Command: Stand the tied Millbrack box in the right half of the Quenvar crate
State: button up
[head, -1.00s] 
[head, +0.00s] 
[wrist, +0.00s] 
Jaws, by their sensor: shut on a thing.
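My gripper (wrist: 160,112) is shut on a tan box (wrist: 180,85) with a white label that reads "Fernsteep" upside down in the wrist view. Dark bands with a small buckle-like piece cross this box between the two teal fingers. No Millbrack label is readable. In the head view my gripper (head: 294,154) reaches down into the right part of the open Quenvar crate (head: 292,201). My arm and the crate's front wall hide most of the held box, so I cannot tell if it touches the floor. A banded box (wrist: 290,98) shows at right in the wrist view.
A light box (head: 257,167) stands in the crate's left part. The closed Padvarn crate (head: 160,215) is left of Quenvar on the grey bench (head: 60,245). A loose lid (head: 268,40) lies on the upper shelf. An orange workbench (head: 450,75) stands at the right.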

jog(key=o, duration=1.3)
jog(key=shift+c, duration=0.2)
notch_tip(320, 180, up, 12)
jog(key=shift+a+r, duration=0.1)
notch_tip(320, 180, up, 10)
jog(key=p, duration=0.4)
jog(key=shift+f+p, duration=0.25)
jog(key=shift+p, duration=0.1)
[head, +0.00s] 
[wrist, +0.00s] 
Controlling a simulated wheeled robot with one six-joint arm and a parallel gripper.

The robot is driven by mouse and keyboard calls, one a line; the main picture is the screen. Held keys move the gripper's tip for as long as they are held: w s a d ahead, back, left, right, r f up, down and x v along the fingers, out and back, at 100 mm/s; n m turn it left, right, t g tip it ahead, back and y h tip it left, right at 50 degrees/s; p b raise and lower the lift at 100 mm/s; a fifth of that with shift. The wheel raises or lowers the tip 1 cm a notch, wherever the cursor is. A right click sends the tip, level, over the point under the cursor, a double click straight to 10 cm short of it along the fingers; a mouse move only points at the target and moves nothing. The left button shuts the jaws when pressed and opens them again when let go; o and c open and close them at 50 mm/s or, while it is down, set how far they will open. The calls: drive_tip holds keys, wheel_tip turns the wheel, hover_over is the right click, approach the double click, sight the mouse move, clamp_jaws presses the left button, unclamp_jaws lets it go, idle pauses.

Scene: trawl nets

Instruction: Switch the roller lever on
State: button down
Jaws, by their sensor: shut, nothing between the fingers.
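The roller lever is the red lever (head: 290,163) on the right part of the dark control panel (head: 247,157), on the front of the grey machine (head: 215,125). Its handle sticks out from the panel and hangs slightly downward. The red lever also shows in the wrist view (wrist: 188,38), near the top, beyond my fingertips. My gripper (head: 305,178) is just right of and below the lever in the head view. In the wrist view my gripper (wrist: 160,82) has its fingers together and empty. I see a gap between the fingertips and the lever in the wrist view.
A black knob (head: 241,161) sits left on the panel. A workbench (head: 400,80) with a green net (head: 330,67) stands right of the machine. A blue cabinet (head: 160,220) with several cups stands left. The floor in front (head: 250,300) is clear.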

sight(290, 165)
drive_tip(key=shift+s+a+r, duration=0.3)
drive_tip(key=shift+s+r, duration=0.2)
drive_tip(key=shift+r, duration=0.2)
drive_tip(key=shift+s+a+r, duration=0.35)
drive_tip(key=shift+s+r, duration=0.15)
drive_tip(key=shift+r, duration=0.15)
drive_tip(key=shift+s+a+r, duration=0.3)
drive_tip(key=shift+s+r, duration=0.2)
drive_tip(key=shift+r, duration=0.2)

|---|

Extract the whole listing, character for character.

## Final result
Command: Stand the tied Millbrack box in the right half of the Quenvar crate
State: button up
[head, -1.00s] 
[head, +0.00s] 
[wrist, +0.00s] 
Jaws, by their sensor: shut on a thing.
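My gripper (wrist: 160,112) is shut on a tan box (wrist: 180,85) with a white label that reads "Fernsteep" upside down in the wrist view. Dark bands with a small buckle-like piece cross this box between the two teal fingers. No Millbrack label is readable. In the head view my gripper (head: 294,154) reaches down into the right part of the open Quenvar crate (head: 292,201). My arm and the crate's front wall hide most of the held box, so I cannot tell if it touches the floor. A banded box (wrist: 290,98) shows at right in the wrist view.
A light box (head: 257,167) stands in the crate's left part. The closed Padvarn crate (head: 160,215) is left of Quenvar on the grey bench (head: 60,245). A loose lid (head: 268,40) lies on the upper shelf. An orange workbench (head: 450,75) stands at the right.

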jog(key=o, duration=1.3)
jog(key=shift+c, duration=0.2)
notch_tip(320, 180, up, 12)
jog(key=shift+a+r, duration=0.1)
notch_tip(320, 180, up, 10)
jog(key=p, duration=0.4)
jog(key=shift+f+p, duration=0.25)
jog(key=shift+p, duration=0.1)
[head, +0.00s] 
[wrist, +0.00s] 
Controlling a simulated wheeled robot with one six-joint arm and a parallel gripper.

The robot is driven by mouse and keyboard calls, one a line; the main picture is the screen. Held keys move the gripper's tip for as long as they are held: w s a d ahead, back, left, right, r f up, down and x v along the fingers, out and back, at 100 mm/s; n m turn it left, right, t g tip it ahead, back and y h tip it left, right at 50 degrees/s; p b raise and lower the lift at 100 mm/s; a fifth of that with shift. The wheel raises or lowers the tip 1 cm a notch, wherever the cursor is. A right click sends the tip, level, over the point under the cursor, a double click straight to 10 cm short of it along the fingers; a mouse move only points at the target and moves nothing. The left button shuts the jaws when pressed and opens them again when let go; o and c open and close them at 50 mm/s or, while it is down, set how far they will open. The calls: drive_tip holds keys, wheel_tip turns the wheel, hover_over is the right click, approach the double click, sight the mouse move, clamp_jaws presses the left button, unclamp_jaws lets it go, idle pauses.

Scene: trawl nets

Instruction: Switch the roller lever on
State: button down
Jaws, by their sensor: shut, nothing between the fingers.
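The roller lever is the red lever (head: 290,163) on the right part of the dark control panel (head: 247,157), on the front of the grey machine (head: 215,125). Its handle sticks out from the panel and hangs slightly downward. The red lever also shows in the wrist view (wrist: 188,38), near the top, beyond my fingertips. My gripper (head: 305,178) is just right of and below the lever in the head view. In the wrist view my gripper (wrist: 160,82) has its fingers together and empty. I see a gap between the fingertips and the lever in the wrist view.
A black knob (head: 241,161) sits left on the panel. A workbench (head: 400,80) with a green net (head: 330,67) stands right of the machine. A blue cabinet (head: 160,220) with several cups stands left. The floor in front (head: 250,300) is clear.

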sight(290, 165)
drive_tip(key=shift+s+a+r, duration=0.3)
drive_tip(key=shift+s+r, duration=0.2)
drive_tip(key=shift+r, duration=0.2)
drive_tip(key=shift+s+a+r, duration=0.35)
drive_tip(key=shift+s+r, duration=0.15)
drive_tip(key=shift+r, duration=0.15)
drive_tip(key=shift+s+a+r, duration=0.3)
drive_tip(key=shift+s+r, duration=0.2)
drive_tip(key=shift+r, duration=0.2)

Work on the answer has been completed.